• To be done
Starting from the line that contains "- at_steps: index", copy every line exactly until the line that contains "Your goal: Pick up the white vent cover", which is also included.

• Extracted information
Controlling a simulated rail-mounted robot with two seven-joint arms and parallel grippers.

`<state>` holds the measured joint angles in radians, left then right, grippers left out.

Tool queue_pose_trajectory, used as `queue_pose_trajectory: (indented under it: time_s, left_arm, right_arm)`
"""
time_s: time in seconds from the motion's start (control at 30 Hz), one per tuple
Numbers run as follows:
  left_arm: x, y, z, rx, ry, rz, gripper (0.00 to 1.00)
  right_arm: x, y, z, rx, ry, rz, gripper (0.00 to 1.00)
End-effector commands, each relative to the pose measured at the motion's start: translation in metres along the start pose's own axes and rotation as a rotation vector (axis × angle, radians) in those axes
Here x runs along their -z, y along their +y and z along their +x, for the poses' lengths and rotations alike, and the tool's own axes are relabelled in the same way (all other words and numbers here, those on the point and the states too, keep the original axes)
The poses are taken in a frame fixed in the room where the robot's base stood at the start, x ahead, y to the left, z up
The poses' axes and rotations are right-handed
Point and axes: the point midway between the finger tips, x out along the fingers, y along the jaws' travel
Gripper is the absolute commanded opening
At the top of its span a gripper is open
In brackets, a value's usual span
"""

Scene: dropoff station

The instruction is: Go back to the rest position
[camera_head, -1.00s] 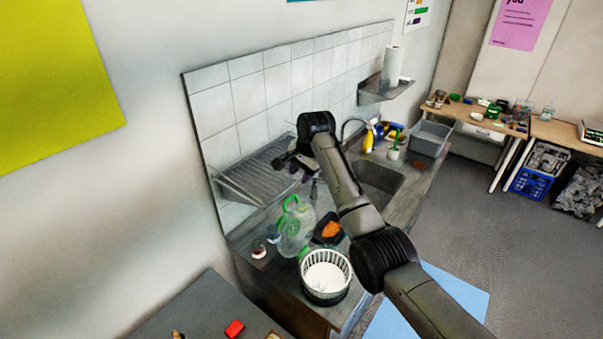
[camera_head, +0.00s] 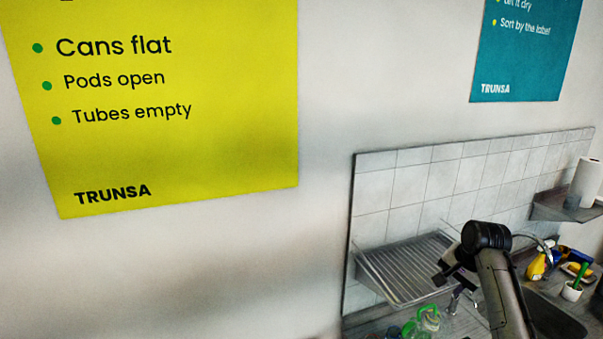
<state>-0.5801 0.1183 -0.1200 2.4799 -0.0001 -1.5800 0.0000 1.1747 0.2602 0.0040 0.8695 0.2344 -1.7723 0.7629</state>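My right arm rises from the lower right, and its dark gripper (camera_head: 445,277) is in front of the draining rack, pointing left. The gripper is small and dark, and I cannot tell if its fingers are apart or together. I see nothing clearly held in it. My left gripper is not in view.
A wall-mounted draining rack (camera_head: 408,268) is behind the gripper. A clear bottle with a green handle (camera_head: 424,322) stands below it. A yellow bottle (camera_head: 538,264) and a white pot (camera_head: 571,291) are by the sink (camera_head: 552,318). A shelf (camera_head: 562,207) holds a paper roll (camera_head: 585,183).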

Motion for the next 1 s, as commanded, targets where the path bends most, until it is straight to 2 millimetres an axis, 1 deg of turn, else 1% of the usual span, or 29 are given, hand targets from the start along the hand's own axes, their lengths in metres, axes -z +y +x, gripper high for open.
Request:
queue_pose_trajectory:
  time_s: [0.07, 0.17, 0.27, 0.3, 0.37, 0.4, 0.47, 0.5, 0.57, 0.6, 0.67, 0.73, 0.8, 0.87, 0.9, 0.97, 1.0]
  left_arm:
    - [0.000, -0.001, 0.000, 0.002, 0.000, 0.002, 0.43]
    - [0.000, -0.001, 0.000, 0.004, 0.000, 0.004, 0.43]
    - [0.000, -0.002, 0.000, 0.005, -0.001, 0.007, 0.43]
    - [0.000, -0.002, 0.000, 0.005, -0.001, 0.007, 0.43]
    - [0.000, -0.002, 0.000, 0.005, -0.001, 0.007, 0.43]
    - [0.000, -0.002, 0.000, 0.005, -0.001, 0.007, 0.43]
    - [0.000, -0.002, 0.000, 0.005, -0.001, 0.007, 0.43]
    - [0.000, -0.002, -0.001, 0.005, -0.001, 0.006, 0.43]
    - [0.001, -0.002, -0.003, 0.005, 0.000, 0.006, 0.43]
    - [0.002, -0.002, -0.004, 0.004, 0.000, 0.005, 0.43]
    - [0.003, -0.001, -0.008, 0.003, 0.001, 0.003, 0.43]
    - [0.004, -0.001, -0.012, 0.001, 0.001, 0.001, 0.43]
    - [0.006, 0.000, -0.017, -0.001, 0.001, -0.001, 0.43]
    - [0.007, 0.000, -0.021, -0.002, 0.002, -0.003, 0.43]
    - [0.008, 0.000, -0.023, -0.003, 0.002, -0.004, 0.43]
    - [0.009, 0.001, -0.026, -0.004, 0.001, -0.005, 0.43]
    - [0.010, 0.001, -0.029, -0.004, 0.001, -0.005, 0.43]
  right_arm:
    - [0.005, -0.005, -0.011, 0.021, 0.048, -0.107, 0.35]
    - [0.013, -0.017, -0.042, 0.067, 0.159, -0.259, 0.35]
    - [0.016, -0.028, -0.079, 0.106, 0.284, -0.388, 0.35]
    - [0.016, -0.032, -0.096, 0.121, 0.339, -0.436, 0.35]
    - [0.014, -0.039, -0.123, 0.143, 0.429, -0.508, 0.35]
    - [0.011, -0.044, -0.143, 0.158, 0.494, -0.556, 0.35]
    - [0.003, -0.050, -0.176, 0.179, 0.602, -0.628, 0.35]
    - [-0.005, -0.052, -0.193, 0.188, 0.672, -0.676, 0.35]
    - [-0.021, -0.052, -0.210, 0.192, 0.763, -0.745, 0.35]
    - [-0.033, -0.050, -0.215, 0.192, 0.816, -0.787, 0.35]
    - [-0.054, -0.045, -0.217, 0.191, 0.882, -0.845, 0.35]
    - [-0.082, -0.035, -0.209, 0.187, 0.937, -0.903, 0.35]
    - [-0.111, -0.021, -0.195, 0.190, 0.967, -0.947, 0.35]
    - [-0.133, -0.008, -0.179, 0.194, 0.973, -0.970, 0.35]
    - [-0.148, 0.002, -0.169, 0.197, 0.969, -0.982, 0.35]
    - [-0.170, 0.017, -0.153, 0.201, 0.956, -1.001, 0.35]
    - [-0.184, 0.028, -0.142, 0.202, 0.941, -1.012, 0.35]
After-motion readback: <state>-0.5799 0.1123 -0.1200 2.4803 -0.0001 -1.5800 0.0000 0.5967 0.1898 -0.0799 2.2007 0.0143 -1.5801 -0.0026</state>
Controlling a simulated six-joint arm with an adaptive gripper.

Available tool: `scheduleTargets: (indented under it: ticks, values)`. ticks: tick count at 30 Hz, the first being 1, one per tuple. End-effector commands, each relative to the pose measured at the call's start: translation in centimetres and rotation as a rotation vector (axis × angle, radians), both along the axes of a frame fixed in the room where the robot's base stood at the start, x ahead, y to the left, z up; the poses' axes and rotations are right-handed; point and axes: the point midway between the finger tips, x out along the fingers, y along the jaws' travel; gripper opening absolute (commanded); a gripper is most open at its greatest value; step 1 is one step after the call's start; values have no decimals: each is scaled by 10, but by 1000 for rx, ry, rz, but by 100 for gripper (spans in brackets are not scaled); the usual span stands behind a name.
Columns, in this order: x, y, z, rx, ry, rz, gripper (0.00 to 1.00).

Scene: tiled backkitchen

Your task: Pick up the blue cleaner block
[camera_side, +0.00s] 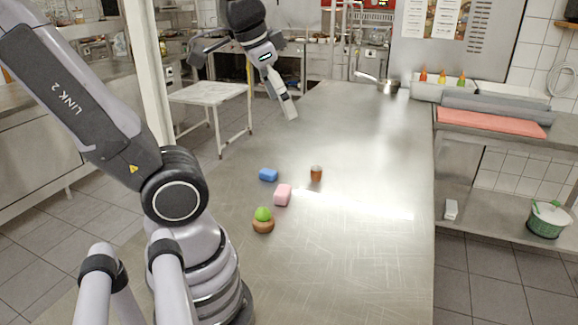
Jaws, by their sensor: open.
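The blue cleaner block (268,175) lies on the steel table (350,255), near its left edge. My gripper (289,108) is in the air above the far left part of the table, beyond the block and well apart from it. It is open, and I see nothing between its fingers.
A pink block (283,195) lies just in front of the blue one. A small brown cup (316,174) stands to its right. A brown pot with a green top (263,220) is nearer the front. The right side of the table is clear. A pan (385,85) is at the far end.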

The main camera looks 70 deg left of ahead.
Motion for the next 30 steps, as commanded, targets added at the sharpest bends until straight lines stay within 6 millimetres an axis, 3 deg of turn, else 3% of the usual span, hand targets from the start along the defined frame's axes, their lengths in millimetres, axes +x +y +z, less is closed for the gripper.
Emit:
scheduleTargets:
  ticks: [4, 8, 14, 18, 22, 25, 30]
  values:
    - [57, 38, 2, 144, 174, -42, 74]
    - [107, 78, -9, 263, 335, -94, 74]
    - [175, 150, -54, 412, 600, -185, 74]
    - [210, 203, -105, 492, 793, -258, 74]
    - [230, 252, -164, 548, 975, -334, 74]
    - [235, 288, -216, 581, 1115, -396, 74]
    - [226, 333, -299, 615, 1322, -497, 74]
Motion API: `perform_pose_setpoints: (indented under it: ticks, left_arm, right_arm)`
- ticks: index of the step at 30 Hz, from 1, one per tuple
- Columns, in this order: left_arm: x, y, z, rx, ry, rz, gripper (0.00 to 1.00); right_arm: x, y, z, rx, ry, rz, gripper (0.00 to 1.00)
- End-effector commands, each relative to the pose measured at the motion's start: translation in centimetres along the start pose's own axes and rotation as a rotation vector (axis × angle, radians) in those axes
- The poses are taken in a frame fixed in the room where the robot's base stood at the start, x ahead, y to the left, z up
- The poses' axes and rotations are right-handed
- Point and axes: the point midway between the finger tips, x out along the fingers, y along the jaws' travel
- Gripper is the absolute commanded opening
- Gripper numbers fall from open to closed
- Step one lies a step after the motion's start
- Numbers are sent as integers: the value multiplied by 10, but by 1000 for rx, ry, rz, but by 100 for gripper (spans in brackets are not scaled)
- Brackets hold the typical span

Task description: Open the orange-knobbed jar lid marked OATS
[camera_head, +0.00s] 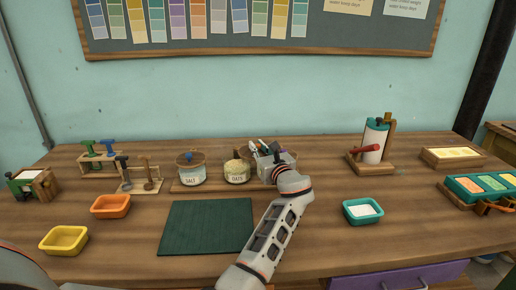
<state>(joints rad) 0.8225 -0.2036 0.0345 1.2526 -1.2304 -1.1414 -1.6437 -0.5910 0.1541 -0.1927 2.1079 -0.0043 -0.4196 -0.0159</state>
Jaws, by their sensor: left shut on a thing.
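The OATS jar (237,175) is a small pale jar with a label, standing at the back middle of the table. Its top looks yellowish tan; I cannot make out an orange knob. My left gripper (262,152) is just right of the jar's top, its arm reaching up from the bottom of the view. It is shut on what seems to be the OATS lid, small and partly hidden by the fingers. Whether the lid is clear of the jar is too small to tell. My right gripper is not in view.
The SALT jar (191,172) with a blue knob stands left of the OATS jar. A dark green mat (205,228) lies in front. A teal tray (362,211) is to the right, orange (110,207) and yellow (64,240) trays left.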

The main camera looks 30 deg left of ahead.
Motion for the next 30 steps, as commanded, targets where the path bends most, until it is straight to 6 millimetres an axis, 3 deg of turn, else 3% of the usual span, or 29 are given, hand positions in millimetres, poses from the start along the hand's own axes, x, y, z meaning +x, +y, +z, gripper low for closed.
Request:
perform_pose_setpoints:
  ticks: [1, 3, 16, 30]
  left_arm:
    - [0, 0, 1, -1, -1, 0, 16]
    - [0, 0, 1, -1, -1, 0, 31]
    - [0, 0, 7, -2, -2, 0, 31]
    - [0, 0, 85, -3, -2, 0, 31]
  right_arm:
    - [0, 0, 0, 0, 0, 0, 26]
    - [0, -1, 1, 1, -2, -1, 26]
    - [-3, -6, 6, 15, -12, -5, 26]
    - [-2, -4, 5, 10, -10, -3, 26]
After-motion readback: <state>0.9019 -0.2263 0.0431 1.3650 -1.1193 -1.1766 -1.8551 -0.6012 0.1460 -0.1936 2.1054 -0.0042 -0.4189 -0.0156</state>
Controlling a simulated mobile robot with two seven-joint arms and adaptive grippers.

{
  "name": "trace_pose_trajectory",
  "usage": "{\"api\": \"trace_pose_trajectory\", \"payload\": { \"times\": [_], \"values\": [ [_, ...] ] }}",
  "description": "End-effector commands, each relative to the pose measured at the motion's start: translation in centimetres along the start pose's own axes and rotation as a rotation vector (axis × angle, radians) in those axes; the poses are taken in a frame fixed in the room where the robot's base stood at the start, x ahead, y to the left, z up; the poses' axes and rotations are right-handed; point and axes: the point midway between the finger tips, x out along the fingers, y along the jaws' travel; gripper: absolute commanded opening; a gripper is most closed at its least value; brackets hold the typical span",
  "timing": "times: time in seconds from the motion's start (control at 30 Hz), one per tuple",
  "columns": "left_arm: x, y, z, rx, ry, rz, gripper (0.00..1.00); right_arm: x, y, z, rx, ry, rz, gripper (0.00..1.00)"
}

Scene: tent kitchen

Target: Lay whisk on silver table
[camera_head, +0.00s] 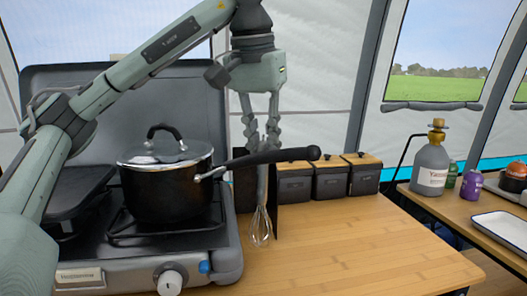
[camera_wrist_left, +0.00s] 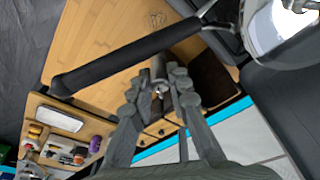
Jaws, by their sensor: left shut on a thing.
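My left gripper (camera_head: 262,142) points down behind the pot's long handle, shut on the whisk. The whisk (camera_head: 261,226) hangs upright in the head view, its wire head low in front of the wooden counter; the pot handle crosses in front of its upper part. I cannot tell whether its tip touches the counter. In the left wrist view the whisk's wires (camera_wrist_left: 156,20) show beyond the pot handle, and the gripper fingers (camera_wrist_left: 160,88) are close together. No plainly silver tabletop shows; the surfaces are the wooden counter (camera_head: 350,240) and a wooden side table (camera_head: 460,212). My right gripper is out of view.
A black pot (camera_head: 165,190) with a lid stands on the grey camping stove (camera_head: 215,262), its long handle (camera_head: 268,157) reaching right. Several dark canisters (camera_head: 329,180) line the counter's back. A grey bottle (camera_head: 430,165) and a white tray (camera_head: 500,228) occupy the side table. The counter's front is clear.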

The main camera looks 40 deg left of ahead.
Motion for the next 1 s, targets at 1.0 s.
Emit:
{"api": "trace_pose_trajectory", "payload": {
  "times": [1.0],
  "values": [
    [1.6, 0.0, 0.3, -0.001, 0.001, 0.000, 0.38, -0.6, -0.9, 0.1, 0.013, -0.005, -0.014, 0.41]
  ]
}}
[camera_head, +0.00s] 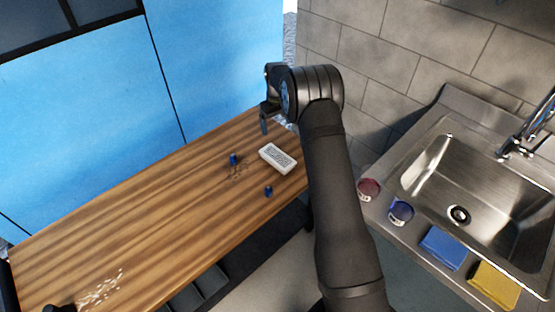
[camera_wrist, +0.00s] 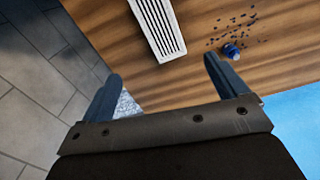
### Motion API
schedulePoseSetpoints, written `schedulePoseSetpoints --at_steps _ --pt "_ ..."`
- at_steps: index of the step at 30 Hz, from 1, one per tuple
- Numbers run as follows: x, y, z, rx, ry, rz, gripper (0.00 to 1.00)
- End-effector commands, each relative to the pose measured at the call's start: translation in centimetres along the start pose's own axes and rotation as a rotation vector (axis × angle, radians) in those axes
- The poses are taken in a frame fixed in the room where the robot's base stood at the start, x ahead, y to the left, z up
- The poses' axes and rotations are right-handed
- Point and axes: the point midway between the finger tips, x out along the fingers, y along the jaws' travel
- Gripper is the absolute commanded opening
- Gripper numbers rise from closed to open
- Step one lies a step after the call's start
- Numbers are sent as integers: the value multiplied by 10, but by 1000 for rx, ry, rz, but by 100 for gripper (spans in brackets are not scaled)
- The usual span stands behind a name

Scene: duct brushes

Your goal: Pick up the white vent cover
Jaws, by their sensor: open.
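The white vent cover (camera_head: 277,158) lies flat on the wooden table near its right end in the head view. It is a slotted rectangle. In the wrist view the vent cover (camera_wrist: 158,27) shows at the top middle, partly cut off by the frame edge. My gripper (camera_head: 264,120) is above the table's far right end, behind and to the left of the cover. In the wrist view my gripper (camera_wrist: 160,78) is open and empty, its two fingers wide apart. The cover is beyond the fingertips, not between them.
Two small blue items, one (camera_head: 233,159) left of the cover and one (camera_head: 268,191) in front, stand on the wooden table (camera_head: 150,205). Dark crumbs (camera_head: 238,172) lie nearby, pale bits (camera_head: 100,288) at front left. A sink (camera_head: 465,190) with cups and sponges is at right.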

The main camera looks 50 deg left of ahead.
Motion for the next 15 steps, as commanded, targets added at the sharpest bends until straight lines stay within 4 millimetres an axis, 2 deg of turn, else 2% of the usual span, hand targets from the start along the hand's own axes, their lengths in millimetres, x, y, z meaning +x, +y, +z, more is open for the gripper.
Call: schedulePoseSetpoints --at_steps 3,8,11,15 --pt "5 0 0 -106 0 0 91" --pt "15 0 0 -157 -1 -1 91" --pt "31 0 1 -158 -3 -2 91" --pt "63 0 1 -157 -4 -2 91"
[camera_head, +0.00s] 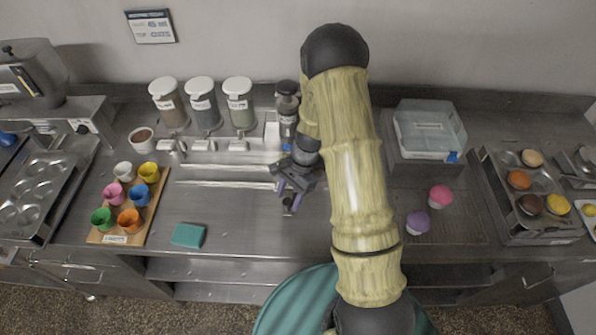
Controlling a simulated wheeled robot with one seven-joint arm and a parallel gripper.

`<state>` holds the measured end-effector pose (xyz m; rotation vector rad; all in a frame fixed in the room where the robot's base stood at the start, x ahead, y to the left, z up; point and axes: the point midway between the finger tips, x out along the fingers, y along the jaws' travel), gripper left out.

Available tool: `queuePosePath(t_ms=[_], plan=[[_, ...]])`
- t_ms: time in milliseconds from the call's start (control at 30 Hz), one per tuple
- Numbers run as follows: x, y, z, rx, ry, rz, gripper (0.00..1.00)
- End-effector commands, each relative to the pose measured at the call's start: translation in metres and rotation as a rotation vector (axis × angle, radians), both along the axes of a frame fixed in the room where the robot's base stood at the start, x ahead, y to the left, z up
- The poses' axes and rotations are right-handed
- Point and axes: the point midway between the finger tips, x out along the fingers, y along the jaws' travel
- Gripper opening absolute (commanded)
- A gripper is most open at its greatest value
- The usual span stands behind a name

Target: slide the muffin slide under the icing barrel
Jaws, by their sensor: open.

• Exercise response
- at_steps: index of the step at 30 Hz, from 1, one per tuple
- Numbers run as follows: x, y, z, rx, ry, rz, gripper (0.00 to 1.00)
- End-effector commands, each relative to the pose measured at the call's start: translation in centimetres along the start pose's own axes and rotation as a rotation vector (axis × angle, radians) in those axes
- The poses are taken in a frame fixed in the room where the robot's base stood at the start, x ahead, y to the left, z up
- The poses' axes and rotations are right-handed
- Point and axes: the point midway between the finger tips, x out along the fingers, y along the jaws' travel
- Gripper is the absolute commanded opening
- Gripper numbers rise from closed to open
- Step one lies a step after the call's start
- Numbers are sent as integers: the value multiplied by 10, but by 1000 for rx, ry, rz, but by 100 for gripper (spans in brackets are not scaled)
- The usual span stands behind a name

Scene: duct brushes

Your goal: Pick up the white vent cover

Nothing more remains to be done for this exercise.